Asa Butterfield from “Hugo” and “Ender’s Game” plays Jude.  While this isn’t his best performance, Butterfield delivers on being this rebellious, drug-abusing kid who is just looking for a purpose in life.  The character and performance are similar to the 15-year-old version of Mason in “Boyhood.” Both boys rebel and get high, and they also are portrayed as being like hipsters. Hailee Steinfeld, who was in “Ender’s Game” with Butterfield, plays someone who is both similar and different to Jude on different levels. Her character Eliza likes to party, experiment with narcotics, and have a good time, but at the center of it all she’s just a girl trying to mature and find her way in life. Steinfeld also gives a solid performance, though this may be biased saying this due to my strong crush on her. Other actors, such as Emily Mortimer and Avan Jogia, are fine in the film though there’s not a whole lot to say about them outside of that.

The two actors who stand out amongst their costars in the film are Ethan Hawke and Emile Hirsch. They may play characters who are opposites from one another, but the commitment they have to their roles draw viewers in and help give them a break from their grim and dark setting.  Hawke’s role as Jude’s estranged father Les is full of energy. In every scene, he’s in he manages to make at least one laugh come out of the audiences’ mouths. Les is a free-spirited, cannabis-selling individual who doesn’t fully understand what it takes to be a father. Emile Hirsch’s Johnny, while also a free-spirit, is a much calmer guy who believes in spirituality and exploring the wonders of life. Hirsch gives some of the finest work in his career mainly due to how charismatic, chill, and down-to-earth he is. These guys continue to impress with great performances, and their work here is no exception.

As good as this film is, there are some problems that should be addressed.  The beginning of the film has Jude being this stoner-esque guy with his best friend Teddy, which is fine.  The problem with this is how repetitive Jude’s lines are, and how there’s no depth to him whatsoever.  There could be a drinking game to the number of times he says “oh s**t” during the first 25 minutes of the movie.  The character luckily started to get more interesting, and the dialogue for him got better once the film got rolling.  The movie also happens to drag at times, which isn’t very good.   While the pace of the movie is fine, there are certain scenes here that feel like overstay their welcome.  As a viewer, these types of moments are harder to get through, especially when the rest of the movie is really good. Luckily these are just small problems and don’t fully affect the overall quality of the movie.

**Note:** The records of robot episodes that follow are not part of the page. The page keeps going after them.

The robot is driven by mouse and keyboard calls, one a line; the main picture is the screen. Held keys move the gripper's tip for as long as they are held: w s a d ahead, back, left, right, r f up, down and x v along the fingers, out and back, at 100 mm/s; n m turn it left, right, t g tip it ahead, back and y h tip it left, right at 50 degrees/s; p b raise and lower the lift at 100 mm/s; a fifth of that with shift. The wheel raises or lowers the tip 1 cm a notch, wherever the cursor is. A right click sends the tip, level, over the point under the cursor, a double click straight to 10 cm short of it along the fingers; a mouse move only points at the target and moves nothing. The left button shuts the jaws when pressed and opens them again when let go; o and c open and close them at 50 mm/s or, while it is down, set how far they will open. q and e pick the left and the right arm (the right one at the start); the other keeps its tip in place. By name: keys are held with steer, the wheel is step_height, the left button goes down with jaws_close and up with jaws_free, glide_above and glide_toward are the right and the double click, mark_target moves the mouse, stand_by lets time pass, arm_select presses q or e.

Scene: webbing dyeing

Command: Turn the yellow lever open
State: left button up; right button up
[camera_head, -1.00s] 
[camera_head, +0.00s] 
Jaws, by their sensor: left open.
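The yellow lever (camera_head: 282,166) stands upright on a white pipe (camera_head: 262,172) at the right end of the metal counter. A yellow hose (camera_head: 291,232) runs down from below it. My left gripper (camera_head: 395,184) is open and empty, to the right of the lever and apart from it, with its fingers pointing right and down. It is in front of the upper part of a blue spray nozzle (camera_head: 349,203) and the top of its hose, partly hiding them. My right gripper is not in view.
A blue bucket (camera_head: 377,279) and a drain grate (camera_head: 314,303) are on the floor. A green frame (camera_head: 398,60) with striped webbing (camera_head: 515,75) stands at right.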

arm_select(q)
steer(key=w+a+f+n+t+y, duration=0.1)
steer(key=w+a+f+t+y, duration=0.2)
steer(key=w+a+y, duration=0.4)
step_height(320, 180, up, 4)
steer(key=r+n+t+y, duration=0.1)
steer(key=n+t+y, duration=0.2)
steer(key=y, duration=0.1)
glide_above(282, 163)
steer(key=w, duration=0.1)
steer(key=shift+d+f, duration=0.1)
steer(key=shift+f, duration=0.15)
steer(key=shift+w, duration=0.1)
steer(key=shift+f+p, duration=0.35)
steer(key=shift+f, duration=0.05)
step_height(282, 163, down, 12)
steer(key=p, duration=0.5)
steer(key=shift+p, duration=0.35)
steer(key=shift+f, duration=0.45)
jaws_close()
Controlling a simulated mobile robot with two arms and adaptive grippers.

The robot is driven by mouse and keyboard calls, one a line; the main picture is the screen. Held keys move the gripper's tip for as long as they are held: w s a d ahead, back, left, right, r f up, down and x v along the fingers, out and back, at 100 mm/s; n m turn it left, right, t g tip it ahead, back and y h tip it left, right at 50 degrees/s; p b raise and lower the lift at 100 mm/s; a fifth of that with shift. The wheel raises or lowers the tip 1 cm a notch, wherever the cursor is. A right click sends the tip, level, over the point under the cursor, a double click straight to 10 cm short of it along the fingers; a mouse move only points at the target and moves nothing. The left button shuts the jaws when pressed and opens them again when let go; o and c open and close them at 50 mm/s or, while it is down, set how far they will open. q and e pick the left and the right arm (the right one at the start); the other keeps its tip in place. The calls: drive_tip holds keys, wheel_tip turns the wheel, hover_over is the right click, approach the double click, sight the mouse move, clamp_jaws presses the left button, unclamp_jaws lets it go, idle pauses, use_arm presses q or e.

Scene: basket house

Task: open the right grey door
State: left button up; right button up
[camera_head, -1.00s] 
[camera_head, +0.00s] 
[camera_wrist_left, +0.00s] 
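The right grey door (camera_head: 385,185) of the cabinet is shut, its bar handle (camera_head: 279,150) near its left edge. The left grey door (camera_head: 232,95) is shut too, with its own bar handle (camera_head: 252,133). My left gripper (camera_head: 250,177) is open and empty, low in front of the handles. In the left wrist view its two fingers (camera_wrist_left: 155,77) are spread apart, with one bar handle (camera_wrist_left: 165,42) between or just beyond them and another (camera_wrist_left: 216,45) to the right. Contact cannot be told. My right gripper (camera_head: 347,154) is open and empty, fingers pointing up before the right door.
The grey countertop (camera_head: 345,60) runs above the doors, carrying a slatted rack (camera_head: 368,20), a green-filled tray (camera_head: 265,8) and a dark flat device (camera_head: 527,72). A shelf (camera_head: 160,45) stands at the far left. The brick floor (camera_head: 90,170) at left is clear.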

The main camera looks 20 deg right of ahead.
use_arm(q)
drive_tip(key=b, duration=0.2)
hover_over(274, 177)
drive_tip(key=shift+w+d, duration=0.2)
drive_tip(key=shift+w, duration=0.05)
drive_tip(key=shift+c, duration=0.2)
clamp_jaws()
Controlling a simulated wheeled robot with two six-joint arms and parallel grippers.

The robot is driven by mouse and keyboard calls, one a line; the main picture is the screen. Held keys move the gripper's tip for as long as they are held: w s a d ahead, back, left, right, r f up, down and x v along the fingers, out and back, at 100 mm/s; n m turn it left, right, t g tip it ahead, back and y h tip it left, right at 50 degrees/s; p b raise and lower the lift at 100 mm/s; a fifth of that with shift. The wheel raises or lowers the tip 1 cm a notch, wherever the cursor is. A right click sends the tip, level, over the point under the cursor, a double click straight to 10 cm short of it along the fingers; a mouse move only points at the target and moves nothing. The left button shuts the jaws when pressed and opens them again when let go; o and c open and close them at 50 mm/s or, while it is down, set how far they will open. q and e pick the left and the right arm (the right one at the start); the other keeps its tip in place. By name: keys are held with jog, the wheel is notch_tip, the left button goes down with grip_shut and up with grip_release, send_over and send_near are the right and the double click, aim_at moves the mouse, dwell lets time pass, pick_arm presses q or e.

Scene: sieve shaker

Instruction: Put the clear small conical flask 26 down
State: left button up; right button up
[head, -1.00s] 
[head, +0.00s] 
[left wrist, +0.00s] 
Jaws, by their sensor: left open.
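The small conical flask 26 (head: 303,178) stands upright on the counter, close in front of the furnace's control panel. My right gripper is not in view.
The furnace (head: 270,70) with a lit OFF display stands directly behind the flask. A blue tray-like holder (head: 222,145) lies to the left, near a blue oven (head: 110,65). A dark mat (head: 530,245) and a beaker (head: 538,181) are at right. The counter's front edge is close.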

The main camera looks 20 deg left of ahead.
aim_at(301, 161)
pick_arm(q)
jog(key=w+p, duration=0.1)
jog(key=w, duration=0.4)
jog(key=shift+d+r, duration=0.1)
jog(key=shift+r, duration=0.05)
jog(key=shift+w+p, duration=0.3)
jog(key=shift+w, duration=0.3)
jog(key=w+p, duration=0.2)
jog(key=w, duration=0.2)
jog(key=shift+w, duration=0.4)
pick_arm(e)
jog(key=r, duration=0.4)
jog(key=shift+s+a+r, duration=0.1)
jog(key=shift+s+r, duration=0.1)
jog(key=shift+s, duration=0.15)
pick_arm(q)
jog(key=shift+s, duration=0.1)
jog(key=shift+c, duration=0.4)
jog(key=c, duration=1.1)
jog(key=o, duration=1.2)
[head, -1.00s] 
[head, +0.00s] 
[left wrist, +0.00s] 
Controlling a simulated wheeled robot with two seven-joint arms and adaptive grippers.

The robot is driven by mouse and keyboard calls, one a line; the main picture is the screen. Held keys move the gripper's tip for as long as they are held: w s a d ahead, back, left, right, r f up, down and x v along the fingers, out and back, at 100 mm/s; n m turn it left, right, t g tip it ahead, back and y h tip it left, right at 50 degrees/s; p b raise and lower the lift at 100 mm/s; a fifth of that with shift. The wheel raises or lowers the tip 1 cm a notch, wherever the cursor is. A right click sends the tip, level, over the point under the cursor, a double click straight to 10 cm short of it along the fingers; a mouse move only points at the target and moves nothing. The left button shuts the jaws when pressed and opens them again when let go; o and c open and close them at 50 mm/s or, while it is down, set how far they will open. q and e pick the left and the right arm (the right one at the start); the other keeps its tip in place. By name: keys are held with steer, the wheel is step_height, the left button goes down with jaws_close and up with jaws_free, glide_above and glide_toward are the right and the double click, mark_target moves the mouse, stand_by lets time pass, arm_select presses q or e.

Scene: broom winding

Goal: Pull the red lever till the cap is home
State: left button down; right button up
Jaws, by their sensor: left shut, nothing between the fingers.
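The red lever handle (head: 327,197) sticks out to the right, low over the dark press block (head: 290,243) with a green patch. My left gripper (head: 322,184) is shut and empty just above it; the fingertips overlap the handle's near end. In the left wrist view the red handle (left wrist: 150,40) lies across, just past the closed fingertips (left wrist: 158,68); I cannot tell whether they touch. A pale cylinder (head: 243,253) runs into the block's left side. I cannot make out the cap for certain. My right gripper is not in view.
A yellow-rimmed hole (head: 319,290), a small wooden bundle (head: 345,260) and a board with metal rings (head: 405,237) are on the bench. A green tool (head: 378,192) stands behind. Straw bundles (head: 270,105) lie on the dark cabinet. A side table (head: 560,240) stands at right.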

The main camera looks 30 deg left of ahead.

The story and characters in “Ten Thousand Saints” may feel familiar, but Shari Springer Berman and Robert Pulcini bring a unique spin on the coming of age genre.  They manage to write empathetic and entertaining characters along with an intriguing story that holds onto the audience’s attention. Throughout this journey, we feel like Jude, just taking everything in and hoping things are good in the end.  Without spoiling anything, the movie does go down some surprisingly realistic and dark roads that are, for lack of a better term, refreshing.  There’s no sugar-coating present here, and that helps the movie as a whole stand out from other movies about teen angst.  It may be predictable, and it may not be perfect, but “Ten Thousand Saints” at the end of the day is a sweet and honest little indie movie that’s worth seeking out.